[A block of data]

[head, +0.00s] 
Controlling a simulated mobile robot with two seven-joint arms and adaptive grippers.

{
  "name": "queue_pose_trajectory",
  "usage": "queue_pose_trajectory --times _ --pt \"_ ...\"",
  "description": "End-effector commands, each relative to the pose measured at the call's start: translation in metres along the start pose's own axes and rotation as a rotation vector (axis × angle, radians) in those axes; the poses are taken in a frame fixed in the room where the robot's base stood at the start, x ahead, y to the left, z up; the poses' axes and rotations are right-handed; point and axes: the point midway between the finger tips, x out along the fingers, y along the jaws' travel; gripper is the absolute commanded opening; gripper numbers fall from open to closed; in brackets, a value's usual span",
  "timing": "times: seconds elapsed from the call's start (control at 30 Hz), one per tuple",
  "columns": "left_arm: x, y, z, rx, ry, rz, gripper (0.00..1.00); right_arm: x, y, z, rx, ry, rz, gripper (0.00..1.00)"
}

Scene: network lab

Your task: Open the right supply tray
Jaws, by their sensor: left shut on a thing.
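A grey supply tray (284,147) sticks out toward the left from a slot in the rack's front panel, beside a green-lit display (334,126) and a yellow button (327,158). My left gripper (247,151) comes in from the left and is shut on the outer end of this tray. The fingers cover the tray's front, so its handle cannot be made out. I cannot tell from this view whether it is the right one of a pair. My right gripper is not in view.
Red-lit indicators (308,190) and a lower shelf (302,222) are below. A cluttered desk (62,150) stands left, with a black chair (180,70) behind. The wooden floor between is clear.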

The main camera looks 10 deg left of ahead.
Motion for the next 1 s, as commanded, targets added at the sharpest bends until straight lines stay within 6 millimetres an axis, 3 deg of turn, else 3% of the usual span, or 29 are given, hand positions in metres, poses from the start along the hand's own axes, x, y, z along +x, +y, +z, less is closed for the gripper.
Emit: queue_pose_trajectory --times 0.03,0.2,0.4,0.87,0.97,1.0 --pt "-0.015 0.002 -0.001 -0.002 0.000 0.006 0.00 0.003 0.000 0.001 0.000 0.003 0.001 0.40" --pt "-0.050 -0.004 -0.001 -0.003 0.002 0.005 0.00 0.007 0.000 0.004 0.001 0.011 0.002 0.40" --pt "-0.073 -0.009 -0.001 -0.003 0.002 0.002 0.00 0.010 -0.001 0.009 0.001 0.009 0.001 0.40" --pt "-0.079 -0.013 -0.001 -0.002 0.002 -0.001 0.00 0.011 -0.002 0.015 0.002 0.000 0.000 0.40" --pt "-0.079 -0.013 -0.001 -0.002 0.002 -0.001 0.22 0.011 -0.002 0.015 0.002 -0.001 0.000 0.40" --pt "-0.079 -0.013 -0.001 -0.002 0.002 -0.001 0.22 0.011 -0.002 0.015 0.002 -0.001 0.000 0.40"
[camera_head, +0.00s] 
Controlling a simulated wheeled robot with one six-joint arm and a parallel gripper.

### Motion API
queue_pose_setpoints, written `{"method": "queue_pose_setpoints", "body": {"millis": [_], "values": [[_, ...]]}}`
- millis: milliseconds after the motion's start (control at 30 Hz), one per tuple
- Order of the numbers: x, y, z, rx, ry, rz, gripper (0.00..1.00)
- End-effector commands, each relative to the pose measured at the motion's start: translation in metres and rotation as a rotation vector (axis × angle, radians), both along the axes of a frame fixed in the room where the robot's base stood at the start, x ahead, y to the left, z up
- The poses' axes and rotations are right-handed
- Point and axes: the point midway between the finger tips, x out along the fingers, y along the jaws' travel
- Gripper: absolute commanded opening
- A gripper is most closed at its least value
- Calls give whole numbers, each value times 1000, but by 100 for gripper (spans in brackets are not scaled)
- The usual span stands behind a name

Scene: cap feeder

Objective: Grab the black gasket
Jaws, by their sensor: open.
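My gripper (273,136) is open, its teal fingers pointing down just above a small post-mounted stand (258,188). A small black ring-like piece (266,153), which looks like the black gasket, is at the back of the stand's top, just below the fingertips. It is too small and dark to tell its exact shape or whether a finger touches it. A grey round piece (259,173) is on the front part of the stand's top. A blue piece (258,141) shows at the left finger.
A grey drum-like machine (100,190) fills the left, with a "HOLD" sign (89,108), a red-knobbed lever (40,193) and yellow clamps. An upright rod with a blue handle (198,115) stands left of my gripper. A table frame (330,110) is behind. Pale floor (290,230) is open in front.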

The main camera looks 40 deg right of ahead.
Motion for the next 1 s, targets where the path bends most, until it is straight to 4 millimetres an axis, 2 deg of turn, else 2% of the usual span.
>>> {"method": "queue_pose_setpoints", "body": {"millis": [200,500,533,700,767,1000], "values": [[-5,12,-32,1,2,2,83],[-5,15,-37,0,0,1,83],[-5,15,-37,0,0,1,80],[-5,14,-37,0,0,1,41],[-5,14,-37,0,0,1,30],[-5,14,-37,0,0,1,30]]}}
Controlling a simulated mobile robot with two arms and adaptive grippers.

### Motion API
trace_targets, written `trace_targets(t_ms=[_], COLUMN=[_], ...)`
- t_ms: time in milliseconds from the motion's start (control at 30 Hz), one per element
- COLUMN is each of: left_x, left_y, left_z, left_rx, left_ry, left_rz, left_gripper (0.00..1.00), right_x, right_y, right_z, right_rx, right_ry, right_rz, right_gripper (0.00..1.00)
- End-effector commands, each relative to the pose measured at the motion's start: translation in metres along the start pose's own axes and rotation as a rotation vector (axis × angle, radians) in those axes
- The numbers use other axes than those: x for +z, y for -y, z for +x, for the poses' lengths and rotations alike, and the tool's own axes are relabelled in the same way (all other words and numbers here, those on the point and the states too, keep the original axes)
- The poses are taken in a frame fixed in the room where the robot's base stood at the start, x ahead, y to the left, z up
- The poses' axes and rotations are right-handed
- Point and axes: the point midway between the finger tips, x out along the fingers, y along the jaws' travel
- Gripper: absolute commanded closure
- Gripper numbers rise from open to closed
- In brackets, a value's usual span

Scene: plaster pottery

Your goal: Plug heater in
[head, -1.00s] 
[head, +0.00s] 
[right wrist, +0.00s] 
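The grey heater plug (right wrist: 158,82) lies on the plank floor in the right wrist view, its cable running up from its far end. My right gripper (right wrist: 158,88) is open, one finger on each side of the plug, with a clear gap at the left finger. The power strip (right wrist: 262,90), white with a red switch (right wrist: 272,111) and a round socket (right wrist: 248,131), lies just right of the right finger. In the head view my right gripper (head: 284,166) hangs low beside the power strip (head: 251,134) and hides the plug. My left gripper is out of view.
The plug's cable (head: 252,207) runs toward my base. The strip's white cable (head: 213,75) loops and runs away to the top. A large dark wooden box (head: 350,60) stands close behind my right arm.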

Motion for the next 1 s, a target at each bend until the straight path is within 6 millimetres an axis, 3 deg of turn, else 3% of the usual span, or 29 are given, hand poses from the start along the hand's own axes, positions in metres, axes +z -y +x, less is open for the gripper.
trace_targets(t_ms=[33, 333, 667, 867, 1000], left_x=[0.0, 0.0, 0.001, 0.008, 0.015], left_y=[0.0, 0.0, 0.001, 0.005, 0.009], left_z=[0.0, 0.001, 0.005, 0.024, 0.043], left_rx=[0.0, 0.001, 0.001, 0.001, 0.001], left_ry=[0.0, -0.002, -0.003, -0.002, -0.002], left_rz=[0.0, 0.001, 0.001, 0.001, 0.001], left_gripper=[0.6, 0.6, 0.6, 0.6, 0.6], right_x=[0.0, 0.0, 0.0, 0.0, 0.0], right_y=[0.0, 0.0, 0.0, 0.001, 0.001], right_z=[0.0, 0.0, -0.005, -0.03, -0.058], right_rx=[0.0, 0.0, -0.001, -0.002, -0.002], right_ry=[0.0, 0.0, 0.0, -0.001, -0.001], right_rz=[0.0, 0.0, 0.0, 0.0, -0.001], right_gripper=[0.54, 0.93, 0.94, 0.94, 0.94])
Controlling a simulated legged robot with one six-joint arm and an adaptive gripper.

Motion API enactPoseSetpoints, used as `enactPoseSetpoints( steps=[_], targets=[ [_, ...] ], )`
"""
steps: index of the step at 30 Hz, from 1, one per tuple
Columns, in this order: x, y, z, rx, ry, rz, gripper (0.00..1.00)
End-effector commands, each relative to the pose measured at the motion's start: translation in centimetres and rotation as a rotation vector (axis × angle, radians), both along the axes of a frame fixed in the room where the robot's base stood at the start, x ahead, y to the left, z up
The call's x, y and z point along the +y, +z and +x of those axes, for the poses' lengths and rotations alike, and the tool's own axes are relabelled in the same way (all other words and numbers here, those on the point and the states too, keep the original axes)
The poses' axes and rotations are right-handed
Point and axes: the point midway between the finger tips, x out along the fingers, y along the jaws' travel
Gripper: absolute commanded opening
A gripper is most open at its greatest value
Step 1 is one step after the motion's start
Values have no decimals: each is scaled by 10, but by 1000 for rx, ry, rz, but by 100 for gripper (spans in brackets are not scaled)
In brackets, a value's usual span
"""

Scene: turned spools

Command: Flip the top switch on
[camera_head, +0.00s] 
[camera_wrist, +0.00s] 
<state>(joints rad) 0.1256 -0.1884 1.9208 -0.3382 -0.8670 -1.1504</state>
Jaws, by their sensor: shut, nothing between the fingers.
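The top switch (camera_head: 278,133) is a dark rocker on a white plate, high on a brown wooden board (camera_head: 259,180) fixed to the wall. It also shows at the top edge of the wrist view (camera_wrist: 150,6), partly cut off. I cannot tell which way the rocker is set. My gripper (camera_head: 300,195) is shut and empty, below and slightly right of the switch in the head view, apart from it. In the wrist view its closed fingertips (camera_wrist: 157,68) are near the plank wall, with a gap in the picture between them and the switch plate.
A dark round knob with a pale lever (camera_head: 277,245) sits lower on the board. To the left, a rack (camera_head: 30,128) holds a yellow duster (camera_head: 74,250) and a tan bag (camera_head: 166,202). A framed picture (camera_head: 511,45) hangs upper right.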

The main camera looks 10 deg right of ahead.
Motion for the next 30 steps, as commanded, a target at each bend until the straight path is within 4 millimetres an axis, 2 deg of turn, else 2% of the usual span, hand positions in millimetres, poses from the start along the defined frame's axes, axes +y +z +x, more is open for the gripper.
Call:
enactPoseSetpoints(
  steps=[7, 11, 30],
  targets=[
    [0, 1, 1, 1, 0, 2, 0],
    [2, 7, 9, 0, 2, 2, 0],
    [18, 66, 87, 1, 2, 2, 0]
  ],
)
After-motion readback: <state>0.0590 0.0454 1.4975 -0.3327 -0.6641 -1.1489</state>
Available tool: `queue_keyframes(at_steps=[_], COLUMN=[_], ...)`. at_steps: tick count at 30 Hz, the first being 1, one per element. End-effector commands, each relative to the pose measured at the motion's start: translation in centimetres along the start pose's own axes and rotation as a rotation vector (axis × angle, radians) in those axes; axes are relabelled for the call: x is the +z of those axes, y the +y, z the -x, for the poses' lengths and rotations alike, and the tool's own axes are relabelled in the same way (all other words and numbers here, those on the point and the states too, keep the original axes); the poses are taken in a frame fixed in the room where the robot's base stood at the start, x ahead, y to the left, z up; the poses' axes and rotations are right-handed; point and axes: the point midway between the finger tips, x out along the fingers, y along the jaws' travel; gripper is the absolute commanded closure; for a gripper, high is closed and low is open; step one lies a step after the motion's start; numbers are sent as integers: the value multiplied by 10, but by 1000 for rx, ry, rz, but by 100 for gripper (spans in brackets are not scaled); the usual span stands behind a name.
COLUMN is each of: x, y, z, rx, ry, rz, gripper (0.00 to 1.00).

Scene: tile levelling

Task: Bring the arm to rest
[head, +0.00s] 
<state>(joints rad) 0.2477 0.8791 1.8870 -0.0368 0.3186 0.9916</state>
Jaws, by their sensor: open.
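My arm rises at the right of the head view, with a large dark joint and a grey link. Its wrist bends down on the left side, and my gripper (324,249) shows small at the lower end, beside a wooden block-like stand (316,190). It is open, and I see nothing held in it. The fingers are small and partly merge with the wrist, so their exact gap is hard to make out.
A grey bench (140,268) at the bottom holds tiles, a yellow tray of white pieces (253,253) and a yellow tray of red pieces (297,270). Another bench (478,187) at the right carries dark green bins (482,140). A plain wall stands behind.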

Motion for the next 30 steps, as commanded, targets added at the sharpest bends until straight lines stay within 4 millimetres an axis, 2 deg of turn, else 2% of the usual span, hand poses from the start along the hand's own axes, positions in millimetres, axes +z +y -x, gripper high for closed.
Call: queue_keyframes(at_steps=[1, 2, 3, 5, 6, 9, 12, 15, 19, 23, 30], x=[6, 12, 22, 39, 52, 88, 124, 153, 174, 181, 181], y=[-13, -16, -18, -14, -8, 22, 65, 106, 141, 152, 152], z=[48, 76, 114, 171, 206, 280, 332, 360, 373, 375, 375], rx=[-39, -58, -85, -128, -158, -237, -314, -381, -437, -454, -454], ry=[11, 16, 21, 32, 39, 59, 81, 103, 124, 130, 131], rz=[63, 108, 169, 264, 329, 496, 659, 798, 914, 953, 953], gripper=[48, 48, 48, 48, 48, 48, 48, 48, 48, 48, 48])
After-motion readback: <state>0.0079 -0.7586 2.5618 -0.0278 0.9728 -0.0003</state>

__WHAT IS ASKED__
Starting at the line that contains "- The numbers" and ending at the line that contains "- In brackets, a value's usual span", retype each line exactly; omit everything outside that range.

__RESULT OF THIS EXERCISE__
- The numbers use other axes than those: x for +z, y for -y, z for +x, for the poses' lengths and rotations alike, and the tool's own axes are relabelled in the same way (all other words and numbers here, those on the point and the states too, keep the original axes)
- The poses are taken in a frame fixed in the room where the robot's base stood at the start, x ahead, y to the left, z up
- The poses' axes and rotations are right-handed
- Point and axes: the point midway between the finger tips, x out along the fingers, y along the jaws' travel
- Gripper: absolute commanded closure
- Gripper numbers rise from open to closed
- In brackets, a value's usual span

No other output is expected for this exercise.